1. 37
    1. 2

      Thanks a lot, I haven’t found any of these links previously. Turns out that PostgreSQL gathers statistics for arrays, so using arrays with @> can produce better plans than jsonb.

      1. 1

        Source for array statistics? I don’t doubt you, I’d just like to learn more.

        1. 2

          It was mentioned in the thread linked by root comment, look here https://www.postgresql.org/message-id/54C96AAA.9050901%40agliodbs.com

          Also, you can run a query

          select oprname,typname,oprrest from pg_operator op
              join pg_type typ ON op.oprleft= typ.oid where oprname = '@>';
          

          and there will be a row for arrays with a different… oprrest? This one: @> | anyarray | arraycontsel

          So I searched PostgreSQL repo for arraycontsel and its implementation looks far more elaborate than return 0.001.

          So I haven’t dug more to understand exactly what PostgreSQL collects for arrays and how it affects different queries, but it does collect some statistics indeed.

          1. 2

            Digging deeper into the code, it looks like the main statistics are a histogram of distinct elements, and the opt-in most common element statistics. I only really skimmed the code but from my quick read it looks like you need to enable MCE stats manually to get useful estimates on tables with mostly unique array elements. That is, if the most common element appears 3 times in a 100k row table, you know straight away that searching for any element will return max 3 rows.

            I don’t know what const means in this context, but it looks like selectivity stats are only available when one side of the operator is a literal. PostgreSQL may consider the value const if it comes from a lateral join loop or subquery loop, but I have no idea.

            Interesting, thank you!

            Edit: multi-column MCV statistics are opt-in, but I don’t see any evidence the array MCE statistics need enabling. But I don’t truly know either way.

            1. 2

              JFYI, I’ve added a small note to my post about arrays. I don’t plan to write a separate post about arrays, I want to have a blog about many things that bother me, and now it’s all about databases, lol

    2. 6

      We use jsonb heavily in Pleroma and have also had to deal with this. It can be quite annoying because things work most of the time, but sometimes you get these query-breaking bad plans.

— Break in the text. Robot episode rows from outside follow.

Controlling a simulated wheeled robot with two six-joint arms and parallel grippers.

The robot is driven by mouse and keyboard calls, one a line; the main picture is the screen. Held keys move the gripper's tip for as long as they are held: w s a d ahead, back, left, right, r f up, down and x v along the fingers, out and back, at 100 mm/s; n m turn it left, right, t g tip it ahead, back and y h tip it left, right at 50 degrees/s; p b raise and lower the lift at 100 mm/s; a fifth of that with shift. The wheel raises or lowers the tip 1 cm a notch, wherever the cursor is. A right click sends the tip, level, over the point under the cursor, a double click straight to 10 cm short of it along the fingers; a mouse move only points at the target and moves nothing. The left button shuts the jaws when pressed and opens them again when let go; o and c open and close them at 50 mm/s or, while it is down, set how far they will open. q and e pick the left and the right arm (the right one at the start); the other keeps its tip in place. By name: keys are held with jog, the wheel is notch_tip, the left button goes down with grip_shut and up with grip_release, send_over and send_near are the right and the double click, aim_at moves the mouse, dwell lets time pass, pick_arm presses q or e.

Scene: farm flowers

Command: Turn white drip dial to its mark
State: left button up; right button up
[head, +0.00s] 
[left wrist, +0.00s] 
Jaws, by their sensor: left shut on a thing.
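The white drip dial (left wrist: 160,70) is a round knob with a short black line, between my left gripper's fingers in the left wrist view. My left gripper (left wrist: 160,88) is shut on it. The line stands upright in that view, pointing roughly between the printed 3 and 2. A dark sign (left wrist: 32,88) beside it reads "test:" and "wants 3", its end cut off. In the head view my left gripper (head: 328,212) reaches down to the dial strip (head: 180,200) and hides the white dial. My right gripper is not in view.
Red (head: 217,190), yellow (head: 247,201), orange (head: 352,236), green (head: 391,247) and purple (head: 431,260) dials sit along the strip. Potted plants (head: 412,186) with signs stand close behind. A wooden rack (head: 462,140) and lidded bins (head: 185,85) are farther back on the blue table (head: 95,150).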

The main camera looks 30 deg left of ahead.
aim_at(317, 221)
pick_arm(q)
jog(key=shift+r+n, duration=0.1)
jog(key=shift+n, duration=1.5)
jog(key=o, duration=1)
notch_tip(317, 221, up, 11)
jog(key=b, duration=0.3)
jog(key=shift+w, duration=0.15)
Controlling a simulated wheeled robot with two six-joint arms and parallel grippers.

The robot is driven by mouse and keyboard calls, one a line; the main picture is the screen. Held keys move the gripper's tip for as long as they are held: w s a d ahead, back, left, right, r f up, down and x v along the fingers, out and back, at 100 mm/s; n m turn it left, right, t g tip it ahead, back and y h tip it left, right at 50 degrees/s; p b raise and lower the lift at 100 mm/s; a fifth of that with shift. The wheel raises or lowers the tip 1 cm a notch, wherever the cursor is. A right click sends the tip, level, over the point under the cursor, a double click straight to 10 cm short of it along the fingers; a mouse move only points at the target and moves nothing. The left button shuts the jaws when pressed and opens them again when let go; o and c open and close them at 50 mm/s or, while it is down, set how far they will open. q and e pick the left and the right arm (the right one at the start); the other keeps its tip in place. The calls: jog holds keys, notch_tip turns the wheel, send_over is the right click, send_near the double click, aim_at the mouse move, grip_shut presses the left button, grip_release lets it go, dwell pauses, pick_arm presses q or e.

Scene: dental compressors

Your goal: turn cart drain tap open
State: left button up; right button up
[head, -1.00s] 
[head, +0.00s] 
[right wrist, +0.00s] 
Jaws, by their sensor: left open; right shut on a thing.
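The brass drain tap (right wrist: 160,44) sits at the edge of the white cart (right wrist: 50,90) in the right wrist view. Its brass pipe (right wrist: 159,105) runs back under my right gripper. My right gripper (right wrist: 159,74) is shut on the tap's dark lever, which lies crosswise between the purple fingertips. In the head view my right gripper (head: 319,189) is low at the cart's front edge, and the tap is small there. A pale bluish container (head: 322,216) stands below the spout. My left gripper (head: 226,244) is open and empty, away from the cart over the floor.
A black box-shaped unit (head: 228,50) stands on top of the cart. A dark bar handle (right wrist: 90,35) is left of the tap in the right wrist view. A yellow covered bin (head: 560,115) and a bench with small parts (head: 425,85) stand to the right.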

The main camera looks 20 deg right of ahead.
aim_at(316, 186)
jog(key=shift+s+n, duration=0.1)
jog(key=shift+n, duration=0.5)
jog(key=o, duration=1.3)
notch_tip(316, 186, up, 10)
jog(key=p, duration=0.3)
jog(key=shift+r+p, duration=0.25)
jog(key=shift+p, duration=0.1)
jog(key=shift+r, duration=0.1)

Especially with the lack of query hints to tell postgres to use a certain index, this leads to essentially unsolvable situations where you just need to extract data from jsonb into a ‘real’ column.

      It’s not too bad, but I hope jsonb will get some form of proper statistics some day, it would really help a lot.

      1. 5

        I like the article, I think it’s valuable, but please…

        Since time immemorial PostgreSQL supports JSON fields and can even index them. By immemorial I mean …

        I perfectly remember the world where PostgreSQL had no JSON support

        why yes, that is exactly the opposite of “immemorial”! And yes, I know that the phrase “since time immemorial” is almost always used hyperbolically, but what’s the use of a hyperbole that you unceremoniously shoot down just one sentence later?

        1. 2

          I interpreted that comment as a joke